What we have is 1 data vlan (vlan 21 - this is the default vlan on the switchports) and 3 voice vlans (100, 101 & 102). What I'd like to do is spread 400+ ip phones over the 3 class C voice vlan scopes. E.g. About 150 phones on each of the 200 addresses in each of the scopes on the voice subnets (we reserve some of the addresses in the subnet for future use/spares).

I've done some testing and I am struggling to get the spread of ip addresses across the vlans – all works fine if using 1 voice vlan, however can’t fit all the phones on 1 subnet without changing the mask. My idea to get the even spread of address was to split each of 48 port switches (12 switches in total) into 3 e.g ports 1-> 16 have a default vlan of 21 and then its capable of carrying just vlan 100 on the voice side. Ports 17 -> 32 have the default vlan 21 and the voice vlan 101 and finally the rest 33 -> 48 have the deafult 21 and voice vlan 102.
Thus I was hoping when I plugged an ip phone in it would go off to the dhcp server, get its temporary data vlan ip address with the list of voice vlans (used dhcp option 191 = VLAN-A:100,101,102.) Then drop the temporary address and request a new address but tag its packets the 1st voice vlan id. If the phones switch port is in vlan 100 it works ok and gets an ip address almost straight away. If however the phones switchport has either 101 or 102 it sits there for ages saying starting dhcp. I think it took around 10 mins for it to come up - however sometimes it didn't even come up but this may have been because I was using the same ip phone and moving it between switchports with the various voice vlan on them, thus there might have been an arp entry on the original address for it to confuse the matter.
What I'm wondering is if anyone has a similar setup using Nortel infrastructure and whether its possible to easily spread the phones across voice vlans.
Each voice vlan has a dhcp-relay entry for the dhcp server on it. If we send just one of the voice vlan ids in option 191, then the phone seems to get an address fine from that scope if the switchport carries the corresponding vlan.
We've done a very similar thing on cisco infrastructure at another site , where we’ve split the switchports up using the ‘switchport access vlan 17’ for data and assigned the ports ‘switchport voice vlan 156’ or ‘switchport voice vlan 157’ or ‘switchport voice vlan 158’ for voice. The ip phones get sent the same number of vlan ids from option 191, each voice vlan has an ip helper address of the dhcp server on it, however on the Cisco we can move phones around different switchports with different voice vlans and they get an ip address almost straight away. So as I’ve had very little experience on the Nortels I’m not sure how to configure them correctly.
The reason we want a spread of the phones across the vlans is in case there is a problem on one of the vlans (e.g. broadcast storm or some rouge device on it) then we don’t lose all the phones at the site.
Any help or advice would be most appreciated.
 
I understand what you're trying to do, but don't see an easy way to accomplish it.

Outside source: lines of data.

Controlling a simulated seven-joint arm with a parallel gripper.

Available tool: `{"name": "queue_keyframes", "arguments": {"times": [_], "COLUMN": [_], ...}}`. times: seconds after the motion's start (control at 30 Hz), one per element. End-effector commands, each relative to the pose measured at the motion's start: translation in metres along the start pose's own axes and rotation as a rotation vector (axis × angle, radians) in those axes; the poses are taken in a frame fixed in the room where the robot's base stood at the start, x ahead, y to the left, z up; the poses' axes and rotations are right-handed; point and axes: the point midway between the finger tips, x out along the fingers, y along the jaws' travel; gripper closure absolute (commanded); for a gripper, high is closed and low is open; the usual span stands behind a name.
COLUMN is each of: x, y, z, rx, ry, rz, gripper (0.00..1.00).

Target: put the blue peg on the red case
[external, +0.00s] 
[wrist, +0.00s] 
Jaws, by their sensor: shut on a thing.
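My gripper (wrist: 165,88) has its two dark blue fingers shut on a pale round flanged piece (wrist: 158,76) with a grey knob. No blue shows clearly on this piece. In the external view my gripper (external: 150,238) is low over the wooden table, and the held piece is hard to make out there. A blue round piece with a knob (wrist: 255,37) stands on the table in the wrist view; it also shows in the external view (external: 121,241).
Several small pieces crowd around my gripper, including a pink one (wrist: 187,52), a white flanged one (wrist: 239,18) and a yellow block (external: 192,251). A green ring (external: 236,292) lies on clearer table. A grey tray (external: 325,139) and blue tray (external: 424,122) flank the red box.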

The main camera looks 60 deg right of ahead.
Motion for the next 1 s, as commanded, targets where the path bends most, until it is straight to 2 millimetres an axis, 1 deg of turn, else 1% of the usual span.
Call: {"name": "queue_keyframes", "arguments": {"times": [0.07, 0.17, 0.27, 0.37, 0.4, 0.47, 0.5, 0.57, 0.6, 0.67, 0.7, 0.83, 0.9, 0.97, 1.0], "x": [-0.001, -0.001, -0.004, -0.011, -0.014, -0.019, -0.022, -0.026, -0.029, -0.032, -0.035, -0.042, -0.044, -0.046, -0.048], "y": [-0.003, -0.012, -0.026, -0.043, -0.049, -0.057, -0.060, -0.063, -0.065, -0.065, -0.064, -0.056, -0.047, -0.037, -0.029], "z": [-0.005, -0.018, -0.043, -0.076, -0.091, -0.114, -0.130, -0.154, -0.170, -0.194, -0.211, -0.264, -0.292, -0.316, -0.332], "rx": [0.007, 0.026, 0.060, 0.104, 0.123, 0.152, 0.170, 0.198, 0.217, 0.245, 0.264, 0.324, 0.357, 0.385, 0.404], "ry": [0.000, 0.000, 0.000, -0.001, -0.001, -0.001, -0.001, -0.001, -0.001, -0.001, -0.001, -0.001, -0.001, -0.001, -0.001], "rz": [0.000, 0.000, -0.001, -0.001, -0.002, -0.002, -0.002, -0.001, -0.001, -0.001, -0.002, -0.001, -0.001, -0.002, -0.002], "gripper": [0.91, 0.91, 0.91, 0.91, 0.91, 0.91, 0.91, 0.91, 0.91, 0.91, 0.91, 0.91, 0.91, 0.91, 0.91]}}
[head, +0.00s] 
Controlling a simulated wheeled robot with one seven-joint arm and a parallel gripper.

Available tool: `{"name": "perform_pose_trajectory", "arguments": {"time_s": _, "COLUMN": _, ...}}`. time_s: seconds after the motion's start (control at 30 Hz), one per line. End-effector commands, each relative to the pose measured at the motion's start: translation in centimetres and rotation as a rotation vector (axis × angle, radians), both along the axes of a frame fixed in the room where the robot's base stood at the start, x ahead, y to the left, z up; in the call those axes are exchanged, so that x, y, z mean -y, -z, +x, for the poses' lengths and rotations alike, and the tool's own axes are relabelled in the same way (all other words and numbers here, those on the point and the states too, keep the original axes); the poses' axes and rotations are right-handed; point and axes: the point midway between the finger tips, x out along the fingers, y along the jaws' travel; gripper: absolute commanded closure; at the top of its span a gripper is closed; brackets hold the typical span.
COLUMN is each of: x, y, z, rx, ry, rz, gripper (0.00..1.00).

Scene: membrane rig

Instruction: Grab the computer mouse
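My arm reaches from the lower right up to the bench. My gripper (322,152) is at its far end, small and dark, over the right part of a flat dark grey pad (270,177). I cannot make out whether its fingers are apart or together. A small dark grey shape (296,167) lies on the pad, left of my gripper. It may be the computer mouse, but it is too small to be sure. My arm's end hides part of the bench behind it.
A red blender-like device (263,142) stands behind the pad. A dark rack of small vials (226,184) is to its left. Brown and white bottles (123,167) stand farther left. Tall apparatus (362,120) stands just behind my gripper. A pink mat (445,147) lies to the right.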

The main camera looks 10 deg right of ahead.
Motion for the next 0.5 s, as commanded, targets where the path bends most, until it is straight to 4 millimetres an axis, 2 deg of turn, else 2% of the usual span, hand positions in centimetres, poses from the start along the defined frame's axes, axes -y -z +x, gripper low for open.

As you're aware, when a phone is set to full DHCP/auto VLAN, the phone does a DHCP request on the native VLAN of the port (in your case, VLAN 21). The DHCP server responds with the information, the phone configures itself to tag the voice port to VLAN 100. No problem.

This could be easily accomplished if you had multiple data VLANs. But, with three voice VLANs and one data VLAN, I think you're out of luck.

An easy way, but not accomplishing what you want, is to configure the phones with their VLAN ID manually, but that could get to be a pain if people move their phones around a lot, unless all your ports are configured as potential members of any voice VLAN.

I'll be curious to see if anyone else has any other ideas. I've done installs with IP sets on different VLANs, but it's always been the "one data VLAN and one voice VLAN" per floor/building, etc. No problems in that scenario.